Robot state and action records:

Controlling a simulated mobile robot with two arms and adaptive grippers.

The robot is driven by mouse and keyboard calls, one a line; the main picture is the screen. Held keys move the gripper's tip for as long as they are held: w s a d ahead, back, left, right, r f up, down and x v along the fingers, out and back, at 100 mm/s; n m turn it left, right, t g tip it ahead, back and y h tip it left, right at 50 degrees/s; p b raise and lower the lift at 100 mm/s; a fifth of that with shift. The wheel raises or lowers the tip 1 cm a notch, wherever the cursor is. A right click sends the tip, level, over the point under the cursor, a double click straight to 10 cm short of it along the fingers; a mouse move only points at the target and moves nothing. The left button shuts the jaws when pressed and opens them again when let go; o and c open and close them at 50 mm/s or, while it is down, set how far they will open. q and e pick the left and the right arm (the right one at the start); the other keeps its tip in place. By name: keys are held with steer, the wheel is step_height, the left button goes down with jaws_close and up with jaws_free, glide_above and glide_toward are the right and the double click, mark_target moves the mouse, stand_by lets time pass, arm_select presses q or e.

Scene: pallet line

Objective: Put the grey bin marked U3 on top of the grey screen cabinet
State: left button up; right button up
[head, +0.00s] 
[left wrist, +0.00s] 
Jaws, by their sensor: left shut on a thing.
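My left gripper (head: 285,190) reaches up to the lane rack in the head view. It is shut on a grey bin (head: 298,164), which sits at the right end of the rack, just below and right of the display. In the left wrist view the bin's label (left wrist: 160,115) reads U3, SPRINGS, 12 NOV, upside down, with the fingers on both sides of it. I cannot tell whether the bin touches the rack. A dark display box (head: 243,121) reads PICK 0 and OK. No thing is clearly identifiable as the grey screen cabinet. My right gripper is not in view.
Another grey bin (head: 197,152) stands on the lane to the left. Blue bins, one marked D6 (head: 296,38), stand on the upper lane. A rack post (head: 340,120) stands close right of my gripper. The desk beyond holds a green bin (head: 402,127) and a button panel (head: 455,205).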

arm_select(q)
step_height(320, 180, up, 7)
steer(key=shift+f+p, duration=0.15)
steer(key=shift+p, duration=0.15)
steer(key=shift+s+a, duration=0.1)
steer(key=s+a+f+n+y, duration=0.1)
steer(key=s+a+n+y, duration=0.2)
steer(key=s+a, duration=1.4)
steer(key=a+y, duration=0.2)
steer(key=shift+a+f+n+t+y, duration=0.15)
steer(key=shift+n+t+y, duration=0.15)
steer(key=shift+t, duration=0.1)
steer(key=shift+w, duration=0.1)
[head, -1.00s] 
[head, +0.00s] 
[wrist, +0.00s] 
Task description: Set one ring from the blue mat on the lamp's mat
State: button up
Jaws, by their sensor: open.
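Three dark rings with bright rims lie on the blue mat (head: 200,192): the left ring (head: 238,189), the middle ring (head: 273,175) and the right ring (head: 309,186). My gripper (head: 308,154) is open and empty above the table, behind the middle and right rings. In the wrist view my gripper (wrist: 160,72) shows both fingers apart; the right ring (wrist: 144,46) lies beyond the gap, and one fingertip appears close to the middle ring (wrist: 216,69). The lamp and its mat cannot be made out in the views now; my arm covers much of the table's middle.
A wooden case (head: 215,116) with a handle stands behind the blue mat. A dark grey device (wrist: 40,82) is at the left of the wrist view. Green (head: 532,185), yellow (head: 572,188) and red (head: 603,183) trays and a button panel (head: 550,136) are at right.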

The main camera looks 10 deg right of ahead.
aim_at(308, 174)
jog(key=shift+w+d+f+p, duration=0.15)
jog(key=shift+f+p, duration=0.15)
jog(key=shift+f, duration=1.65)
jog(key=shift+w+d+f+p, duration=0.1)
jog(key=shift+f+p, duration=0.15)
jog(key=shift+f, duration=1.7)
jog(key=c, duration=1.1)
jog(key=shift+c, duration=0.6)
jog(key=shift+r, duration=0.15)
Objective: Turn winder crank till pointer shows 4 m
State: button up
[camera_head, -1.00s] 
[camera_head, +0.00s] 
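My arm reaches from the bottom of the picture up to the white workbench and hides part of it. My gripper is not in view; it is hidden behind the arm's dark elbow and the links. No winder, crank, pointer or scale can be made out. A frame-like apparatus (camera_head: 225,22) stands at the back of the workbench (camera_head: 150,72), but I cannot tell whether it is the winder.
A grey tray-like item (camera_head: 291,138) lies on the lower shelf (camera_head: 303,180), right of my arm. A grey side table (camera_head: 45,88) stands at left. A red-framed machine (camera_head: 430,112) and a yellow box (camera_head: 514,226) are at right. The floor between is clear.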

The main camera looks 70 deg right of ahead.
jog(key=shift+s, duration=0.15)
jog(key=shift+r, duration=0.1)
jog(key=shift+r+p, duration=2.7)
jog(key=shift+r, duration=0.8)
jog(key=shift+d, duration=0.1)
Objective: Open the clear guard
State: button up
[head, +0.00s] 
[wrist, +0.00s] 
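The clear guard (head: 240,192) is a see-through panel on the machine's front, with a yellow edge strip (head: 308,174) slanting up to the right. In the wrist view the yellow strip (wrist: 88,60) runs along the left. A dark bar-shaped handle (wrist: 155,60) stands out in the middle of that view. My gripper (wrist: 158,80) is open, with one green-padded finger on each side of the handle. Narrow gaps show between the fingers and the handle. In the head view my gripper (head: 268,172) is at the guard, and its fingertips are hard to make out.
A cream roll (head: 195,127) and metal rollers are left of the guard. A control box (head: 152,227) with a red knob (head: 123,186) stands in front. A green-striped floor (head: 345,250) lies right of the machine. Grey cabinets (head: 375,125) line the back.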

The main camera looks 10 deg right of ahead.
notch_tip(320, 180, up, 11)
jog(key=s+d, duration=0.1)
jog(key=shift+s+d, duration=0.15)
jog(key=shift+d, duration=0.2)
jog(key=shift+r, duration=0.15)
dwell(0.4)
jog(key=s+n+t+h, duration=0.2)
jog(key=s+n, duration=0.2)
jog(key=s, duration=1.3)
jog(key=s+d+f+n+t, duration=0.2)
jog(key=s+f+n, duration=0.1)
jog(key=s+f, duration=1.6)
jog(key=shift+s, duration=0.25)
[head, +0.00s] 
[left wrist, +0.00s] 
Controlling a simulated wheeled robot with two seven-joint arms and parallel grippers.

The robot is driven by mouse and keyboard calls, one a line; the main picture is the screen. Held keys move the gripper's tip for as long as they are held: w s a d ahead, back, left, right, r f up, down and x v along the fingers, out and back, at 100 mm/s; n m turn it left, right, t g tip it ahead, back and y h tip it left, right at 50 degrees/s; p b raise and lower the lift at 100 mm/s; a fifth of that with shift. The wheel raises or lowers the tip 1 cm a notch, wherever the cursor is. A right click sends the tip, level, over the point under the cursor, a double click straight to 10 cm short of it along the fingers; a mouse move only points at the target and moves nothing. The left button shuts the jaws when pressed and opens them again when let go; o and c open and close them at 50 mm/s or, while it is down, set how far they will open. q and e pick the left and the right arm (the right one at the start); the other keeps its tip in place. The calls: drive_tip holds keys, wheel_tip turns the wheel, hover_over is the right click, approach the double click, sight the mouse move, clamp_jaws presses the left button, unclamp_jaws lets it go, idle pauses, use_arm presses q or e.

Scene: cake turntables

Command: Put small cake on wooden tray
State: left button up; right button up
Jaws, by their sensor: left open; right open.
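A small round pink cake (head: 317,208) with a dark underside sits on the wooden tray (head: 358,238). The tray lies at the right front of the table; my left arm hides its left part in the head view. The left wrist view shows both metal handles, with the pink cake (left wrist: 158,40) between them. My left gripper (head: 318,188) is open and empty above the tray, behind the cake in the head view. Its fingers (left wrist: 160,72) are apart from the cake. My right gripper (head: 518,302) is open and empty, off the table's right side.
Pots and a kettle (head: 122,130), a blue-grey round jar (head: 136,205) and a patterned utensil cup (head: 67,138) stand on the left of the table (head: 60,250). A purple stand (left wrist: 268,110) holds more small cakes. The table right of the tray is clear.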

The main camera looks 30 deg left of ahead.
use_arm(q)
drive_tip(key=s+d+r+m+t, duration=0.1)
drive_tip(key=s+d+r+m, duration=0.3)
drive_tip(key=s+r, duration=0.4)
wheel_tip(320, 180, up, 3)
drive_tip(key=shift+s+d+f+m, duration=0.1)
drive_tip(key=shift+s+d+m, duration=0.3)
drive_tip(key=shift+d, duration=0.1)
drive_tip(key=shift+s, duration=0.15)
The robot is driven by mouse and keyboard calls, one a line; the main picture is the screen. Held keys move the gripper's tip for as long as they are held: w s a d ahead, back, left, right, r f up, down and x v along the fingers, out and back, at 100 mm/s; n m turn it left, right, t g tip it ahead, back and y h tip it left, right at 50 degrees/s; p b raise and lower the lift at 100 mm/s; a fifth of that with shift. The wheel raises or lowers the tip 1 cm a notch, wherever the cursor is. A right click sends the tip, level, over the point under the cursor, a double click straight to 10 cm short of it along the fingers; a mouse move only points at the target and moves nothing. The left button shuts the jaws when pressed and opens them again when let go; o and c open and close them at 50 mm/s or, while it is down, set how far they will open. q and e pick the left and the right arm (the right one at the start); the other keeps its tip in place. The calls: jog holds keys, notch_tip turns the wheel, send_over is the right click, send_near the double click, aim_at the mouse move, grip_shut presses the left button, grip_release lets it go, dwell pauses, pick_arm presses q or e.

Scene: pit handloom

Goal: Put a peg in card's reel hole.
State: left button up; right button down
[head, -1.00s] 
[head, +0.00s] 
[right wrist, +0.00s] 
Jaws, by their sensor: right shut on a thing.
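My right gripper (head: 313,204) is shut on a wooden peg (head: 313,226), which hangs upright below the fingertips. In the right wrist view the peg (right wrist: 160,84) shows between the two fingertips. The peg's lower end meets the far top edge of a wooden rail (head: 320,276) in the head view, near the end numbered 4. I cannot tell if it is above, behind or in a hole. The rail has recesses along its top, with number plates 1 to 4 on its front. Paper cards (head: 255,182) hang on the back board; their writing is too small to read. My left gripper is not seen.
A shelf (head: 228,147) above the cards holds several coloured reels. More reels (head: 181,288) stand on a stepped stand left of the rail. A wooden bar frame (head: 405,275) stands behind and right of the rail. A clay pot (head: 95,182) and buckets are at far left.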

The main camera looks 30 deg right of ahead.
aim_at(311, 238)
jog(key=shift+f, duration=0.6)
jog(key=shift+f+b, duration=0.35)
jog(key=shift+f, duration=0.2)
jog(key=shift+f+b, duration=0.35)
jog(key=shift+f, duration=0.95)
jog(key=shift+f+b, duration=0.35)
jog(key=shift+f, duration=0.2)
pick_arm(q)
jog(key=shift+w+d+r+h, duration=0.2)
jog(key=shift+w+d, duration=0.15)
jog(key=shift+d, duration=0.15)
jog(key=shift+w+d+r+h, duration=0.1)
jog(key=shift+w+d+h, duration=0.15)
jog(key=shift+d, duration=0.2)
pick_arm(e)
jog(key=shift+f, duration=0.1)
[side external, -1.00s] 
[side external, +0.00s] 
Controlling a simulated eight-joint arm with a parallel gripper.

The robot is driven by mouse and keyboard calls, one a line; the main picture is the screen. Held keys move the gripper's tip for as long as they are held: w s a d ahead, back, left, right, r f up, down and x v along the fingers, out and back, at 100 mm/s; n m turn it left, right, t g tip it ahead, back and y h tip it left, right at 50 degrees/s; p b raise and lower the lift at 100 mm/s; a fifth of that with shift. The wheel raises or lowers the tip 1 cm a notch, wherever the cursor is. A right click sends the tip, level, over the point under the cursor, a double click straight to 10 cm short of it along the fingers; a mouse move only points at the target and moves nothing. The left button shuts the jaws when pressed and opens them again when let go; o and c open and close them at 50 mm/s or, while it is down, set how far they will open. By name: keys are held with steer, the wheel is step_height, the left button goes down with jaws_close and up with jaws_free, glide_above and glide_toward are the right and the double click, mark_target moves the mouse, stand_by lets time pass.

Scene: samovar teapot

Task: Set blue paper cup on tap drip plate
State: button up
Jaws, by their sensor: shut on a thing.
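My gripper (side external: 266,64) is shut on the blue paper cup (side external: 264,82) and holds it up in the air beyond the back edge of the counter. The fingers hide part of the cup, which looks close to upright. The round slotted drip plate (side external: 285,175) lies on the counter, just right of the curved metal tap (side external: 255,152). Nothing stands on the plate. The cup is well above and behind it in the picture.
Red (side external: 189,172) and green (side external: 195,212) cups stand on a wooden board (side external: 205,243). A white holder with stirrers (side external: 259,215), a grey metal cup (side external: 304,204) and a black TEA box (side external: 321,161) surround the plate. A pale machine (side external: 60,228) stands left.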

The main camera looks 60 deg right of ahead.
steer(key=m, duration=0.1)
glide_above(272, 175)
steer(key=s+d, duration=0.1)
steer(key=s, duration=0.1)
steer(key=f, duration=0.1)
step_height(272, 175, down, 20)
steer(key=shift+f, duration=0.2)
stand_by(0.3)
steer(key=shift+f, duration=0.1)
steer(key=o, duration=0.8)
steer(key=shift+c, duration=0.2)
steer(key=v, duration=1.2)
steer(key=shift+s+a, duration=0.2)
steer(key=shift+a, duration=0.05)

Stated goal
Gather every line from the listing above in which the word "arms" appears.

Answer to this exercise
Controlling a simulated mobile robot with two arms and adaptive grippers.
Controlling a simulated wheeled robot with two seven-joint arms and parallel grippers.

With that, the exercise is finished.